05/29/2013 12:57 EDT | Updated 07/29/2013 05:12 EDT

Manitoba government to spend $250M for two new flood-fighting channels

WINNIPEG - The Manitoba government promised Wednesday to build two new flood-fighting structures and used the occasion to pitch its controversial sales tax increase as a key contributor.

The province hopes to convert a temporary emergency drainage channel on Lake St. Martin to a permanent one and build a second drainage outlet on Lake Manitoba, where one exists already.

The projects are among several recommended by a recent independent review into the disastrous flood of 2011, when many communities along the lakes were swamped.

"There are other recommendations that will be considered as we go forward, but our advice is that these ones will have the biggest positive impact in the shortest run for these communities," Premier Greg Selinger said.

Both projects need environmental approval and an exact location for the Lake Manitoba channel still has to be determined. The aim is to start construction in 2016 and finish both projects by 2021, Selinger said.

The price tag for both projects is expected to be $250 million, although the federal government may take on some of that. Selinger told reporters the projects are a key reason why his government plans to raise the provincial sales tax to eight per cent from seven per cent as of July 1.

"This is one of the most significant commitments we're making as a result of raising the PST ... and it will make a generational difference for people in that area."

Manitoba experiences some degree of flooding almost every year, due to its flat landscape and rivers that bring water from as far away as The Rockies and South Dakota.
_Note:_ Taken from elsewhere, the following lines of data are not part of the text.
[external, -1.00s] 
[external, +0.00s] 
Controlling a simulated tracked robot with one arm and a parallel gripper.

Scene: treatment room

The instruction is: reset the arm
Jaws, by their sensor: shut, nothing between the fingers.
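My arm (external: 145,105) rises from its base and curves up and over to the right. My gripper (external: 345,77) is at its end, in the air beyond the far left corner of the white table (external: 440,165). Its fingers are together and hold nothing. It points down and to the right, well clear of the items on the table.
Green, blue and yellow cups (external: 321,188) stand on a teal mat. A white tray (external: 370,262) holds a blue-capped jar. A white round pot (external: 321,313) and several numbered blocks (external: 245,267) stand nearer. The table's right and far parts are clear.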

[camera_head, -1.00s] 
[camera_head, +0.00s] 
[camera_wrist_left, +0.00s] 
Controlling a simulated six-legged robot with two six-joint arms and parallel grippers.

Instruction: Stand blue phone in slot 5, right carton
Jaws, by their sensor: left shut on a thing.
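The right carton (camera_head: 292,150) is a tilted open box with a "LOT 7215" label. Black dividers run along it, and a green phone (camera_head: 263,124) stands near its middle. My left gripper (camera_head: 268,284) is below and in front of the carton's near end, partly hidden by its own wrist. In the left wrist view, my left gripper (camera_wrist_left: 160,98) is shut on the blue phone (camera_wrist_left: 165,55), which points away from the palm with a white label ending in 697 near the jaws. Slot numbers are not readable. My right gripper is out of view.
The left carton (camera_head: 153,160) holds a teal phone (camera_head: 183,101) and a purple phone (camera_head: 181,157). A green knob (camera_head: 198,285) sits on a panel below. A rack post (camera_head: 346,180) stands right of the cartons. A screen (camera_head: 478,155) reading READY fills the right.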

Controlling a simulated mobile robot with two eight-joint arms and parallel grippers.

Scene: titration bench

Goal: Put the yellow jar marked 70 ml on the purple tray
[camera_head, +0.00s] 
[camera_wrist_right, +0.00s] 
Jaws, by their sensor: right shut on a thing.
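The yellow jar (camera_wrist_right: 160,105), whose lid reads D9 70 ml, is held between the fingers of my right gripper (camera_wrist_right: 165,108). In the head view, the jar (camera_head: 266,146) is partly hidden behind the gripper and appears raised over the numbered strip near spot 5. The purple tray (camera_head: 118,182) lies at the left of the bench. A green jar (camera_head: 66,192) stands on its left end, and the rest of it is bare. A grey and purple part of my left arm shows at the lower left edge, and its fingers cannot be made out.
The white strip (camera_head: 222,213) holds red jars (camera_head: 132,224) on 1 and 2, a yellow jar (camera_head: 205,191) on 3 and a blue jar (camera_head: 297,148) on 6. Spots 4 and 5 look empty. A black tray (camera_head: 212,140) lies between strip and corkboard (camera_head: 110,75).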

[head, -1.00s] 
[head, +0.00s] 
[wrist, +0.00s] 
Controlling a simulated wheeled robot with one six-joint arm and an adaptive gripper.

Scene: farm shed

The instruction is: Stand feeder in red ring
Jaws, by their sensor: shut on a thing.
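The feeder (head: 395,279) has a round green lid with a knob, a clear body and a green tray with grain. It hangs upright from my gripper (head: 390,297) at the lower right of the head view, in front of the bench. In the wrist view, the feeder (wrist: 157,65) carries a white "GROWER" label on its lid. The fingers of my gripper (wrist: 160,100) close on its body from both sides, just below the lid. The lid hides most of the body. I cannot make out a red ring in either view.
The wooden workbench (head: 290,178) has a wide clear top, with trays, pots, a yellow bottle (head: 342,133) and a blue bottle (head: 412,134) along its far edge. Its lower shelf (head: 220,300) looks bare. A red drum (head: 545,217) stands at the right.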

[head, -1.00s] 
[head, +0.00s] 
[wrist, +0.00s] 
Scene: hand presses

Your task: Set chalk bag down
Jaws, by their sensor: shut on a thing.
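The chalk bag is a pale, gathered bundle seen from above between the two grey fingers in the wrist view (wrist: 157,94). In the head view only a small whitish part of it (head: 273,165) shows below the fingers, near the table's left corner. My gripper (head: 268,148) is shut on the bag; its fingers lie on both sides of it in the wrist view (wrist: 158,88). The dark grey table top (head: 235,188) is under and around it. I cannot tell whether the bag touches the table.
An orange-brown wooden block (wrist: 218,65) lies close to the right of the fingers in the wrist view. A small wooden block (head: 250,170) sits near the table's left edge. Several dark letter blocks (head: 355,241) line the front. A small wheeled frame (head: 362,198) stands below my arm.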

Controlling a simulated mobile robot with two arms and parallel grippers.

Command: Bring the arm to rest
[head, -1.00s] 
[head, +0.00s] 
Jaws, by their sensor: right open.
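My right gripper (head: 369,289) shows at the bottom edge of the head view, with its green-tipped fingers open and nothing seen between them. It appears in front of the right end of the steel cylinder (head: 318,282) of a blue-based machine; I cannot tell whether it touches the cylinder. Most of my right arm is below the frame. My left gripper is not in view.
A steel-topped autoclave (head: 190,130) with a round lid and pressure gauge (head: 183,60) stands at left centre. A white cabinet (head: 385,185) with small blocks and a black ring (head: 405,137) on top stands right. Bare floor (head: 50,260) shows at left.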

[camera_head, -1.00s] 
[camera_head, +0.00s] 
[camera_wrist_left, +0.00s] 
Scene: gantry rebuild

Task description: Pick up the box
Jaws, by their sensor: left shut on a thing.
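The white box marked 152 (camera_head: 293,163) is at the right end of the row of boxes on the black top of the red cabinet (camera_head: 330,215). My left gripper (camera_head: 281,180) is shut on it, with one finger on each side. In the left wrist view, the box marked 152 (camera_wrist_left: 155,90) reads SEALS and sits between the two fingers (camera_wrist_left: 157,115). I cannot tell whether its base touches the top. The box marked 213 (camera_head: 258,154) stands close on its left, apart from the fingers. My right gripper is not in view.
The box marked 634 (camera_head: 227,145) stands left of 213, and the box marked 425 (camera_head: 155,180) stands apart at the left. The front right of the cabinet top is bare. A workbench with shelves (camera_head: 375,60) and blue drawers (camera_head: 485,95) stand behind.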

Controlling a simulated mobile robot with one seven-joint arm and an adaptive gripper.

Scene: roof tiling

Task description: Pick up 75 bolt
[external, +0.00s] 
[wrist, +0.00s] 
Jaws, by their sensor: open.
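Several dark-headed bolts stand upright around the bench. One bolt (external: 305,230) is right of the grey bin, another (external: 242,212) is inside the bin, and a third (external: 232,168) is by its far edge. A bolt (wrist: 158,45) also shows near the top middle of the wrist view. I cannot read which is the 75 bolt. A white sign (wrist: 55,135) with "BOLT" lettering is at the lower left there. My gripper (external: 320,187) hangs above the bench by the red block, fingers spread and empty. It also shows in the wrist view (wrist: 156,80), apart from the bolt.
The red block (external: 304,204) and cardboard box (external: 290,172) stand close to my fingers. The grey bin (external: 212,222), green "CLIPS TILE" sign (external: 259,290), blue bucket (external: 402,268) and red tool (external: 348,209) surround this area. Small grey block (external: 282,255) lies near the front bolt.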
The province has a series of dams, channels and dikes all designed for one purpose — to keep the water away from communities and flowing through to Lake Winnipeg and eventually Hudson Bay.

The Red River Valley and Winnipeg already have the best protection in the province. The new projects are aimed at helping areas to the north and west including the Assiniboine River Valley, which was hard hit in 2011.

The two outlets will give the province more control over water levels in Lake Manitoba, which drains into Lake St. Martin, and Lake St. Martin, which drains into Lake Winnipeg.

The Opposition Progressive Conservatives said they don't believe the flood-fighting promises. NDP governments have long promised flood-fighting projects, such as work on the Shellmouth Dam, that have never come to fruition, Tory water stewardship critic Larry Maguire said in a statement.